A fourth application for a default judgement – for the payment of a further N9,3 million – was removed from the court roll on Friday, because the court documents giving the couple notice of the bank’s legal action had not been served on the address that they chose for the receipt of such notification. The court documents had been delivered to the Lamecks at an address in Suiderhof in Windhoek, instead of at their Grootfontein district farm Wiesental.

With the bank claiming that the couple and Naapopje Trading CC owe it a total amount of N$19,7 million, it has given notice that it plans to ask for a court order declaring that properties over which mortgages in favour of Bank Windhoek have been registered can be sold to recover the money owed to the bank.

The mortgaged properties are the Grootfontein district farms Wiesental and Kainami, measuring a total area of 7 664 hectares, three plots of land at Okahandja, with a combined size of almost 21 900 square metres, and a property in Klein Windhoek that is 1 068 square metres in size.

The couple, who were sued in their personal capacities and also as trustees of the Lameck Family Trust, and Naapopje Trading CC have not opposed any of the four claims for the repayment of money that Bank Windhoek instituted against them in the High Court in October last year.

The bank sued them over a loan of N$1,5 million that was granted to the Lamecks in September 2009, a loan of N$6 million that was given to the couple in December 2013, an overdraft facility that was given to Mr Lameck in April 2010, and an overdraft facility given to Naapopje Trading in December 2010.

According to the bank, the couple and Naapopje Trading fell into arrears with the repayment of their loans from June last year.

By October last year, Mr Lameck owed N$153 188 on his overdraft facility, Naapopje Trading’s overdraft stood at N$9,3 million, and the couple owed Bank Windhoek N$2,5 million on the loan dating from September 2009 and N$7,79 million on the loan given in December 2013, the bank also claimed in documents filed at the court.

Contacted by telephone yesterday, Mrs Lameck did not want to talk about the matter. “I don’t have any comment,” she said.

Also contacted yesterday, Mr Lameck told The Namibian that while Bank Windhoek has informed him it was planning to take legal action against him, summonses notifying him that the bank has lodged claims at the High Court have not been served on him. Summonses have been served at his and his wife’s former address in Suiderhof, though, he said.

Mr Lameck, who is a former chairperson of the transport parastatal TransNamib’s board of directors, commented that the difficult economic climate over the past couple of years has resulted in a situation where he and his wife were not able to repay their loans on time. However, he said, he was working with the bank to make arrangements for the repayment of their debts.

Mrs Lameck is also facing legal challenges on another front.
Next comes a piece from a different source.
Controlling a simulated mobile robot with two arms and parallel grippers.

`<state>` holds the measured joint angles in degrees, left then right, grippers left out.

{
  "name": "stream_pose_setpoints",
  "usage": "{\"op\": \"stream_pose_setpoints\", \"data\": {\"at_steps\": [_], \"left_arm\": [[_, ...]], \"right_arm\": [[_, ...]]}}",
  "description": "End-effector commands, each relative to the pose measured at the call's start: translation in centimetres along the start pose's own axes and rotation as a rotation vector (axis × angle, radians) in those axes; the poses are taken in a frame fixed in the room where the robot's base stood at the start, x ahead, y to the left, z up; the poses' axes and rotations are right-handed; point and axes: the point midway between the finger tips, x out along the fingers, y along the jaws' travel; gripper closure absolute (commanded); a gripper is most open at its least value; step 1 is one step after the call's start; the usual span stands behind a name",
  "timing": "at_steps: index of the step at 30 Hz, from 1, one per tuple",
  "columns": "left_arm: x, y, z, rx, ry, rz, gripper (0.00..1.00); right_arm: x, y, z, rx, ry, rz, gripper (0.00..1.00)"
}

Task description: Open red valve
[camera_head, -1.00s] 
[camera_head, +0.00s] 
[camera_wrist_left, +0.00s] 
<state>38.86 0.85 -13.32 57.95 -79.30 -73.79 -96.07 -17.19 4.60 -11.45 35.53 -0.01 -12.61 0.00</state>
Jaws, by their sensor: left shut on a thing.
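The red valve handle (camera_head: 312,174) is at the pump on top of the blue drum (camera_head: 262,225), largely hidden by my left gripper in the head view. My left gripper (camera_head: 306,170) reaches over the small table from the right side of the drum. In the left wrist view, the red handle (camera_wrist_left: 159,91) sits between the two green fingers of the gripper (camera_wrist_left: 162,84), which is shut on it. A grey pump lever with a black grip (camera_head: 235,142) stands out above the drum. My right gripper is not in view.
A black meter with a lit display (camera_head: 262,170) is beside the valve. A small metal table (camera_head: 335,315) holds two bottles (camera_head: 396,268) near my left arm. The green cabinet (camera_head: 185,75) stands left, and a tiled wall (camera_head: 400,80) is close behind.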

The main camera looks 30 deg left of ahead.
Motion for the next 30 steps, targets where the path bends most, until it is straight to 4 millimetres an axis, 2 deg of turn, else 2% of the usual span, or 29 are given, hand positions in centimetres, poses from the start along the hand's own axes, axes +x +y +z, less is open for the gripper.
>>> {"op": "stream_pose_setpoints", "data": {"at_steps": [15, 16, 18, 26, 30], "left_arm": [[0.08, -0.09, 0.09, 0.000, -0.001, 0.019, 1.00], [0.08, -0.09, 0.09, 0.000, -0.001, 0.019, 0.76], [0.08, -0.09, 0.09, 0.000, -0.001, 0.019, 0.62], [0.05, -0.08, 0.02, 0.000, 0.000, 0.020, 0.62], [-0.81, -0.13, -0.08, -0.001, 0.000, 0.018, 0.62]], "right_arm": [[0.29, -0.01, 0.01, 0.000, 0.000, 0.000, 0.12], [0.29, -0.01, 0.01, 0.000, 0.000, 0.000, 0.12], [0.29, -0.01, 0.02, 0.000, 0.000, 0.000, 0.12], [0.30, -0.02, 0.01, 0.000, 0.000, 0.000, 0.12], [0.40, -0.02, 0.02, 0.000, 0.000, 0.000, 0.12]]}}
She, a business partner, Kongo Mokaxwa, and a Chinese citizen, Yang Fan, are jointly facing criminal charges in connection with an allegedly crooked deal through which Namibia’s government bought X-ray scanning equipment from a Chinese company in 2009, and are due to go on trial in the Windhoek High Court for a second time on 14 May this year.

They first went on trial in April 2013, when they denied guilt on all charges, but applied for the recusal of the presiding judge in the wake of a ruling he had made in June 2014.

They appealed to the Supreme Court after the judge refused to step down from their case, and in June last year that court ruled that the judge should have recused himself. The Supreme Court also ordered that their trial should start anew before another judge.

The state is alleging that the price of X-ray scanning equipment that the government bought at a total cost of US$55,3 million (then about N$477 million) from a Chinese company, Nuctech, which was represented by Yang, in early 2009 had been inflated to enable Nuctech to pay a ‘commission’ of at least US$12,8 million to a close corporation of Lameck and Mokaxwa, Teko Trading CC, while Teko Trading played no role in the transaction between the ministry and the Chinese company.

After the Ministry of Finance had made an advance payment of about US$12,8 million to Nuctech in February 2009, the company paid some US$4,2 million (about N$42 million at the time) into Teko Trading’s bank account during March 2009. Out of that amount, N$9,39 million was then paid to Mrs Lameck, while N$8 million was paid to Mokaxwa and Yang received N$16,8 million.

The Lamecks, who are married in community of property, bought farm Kainami for N$3 million in March 2009.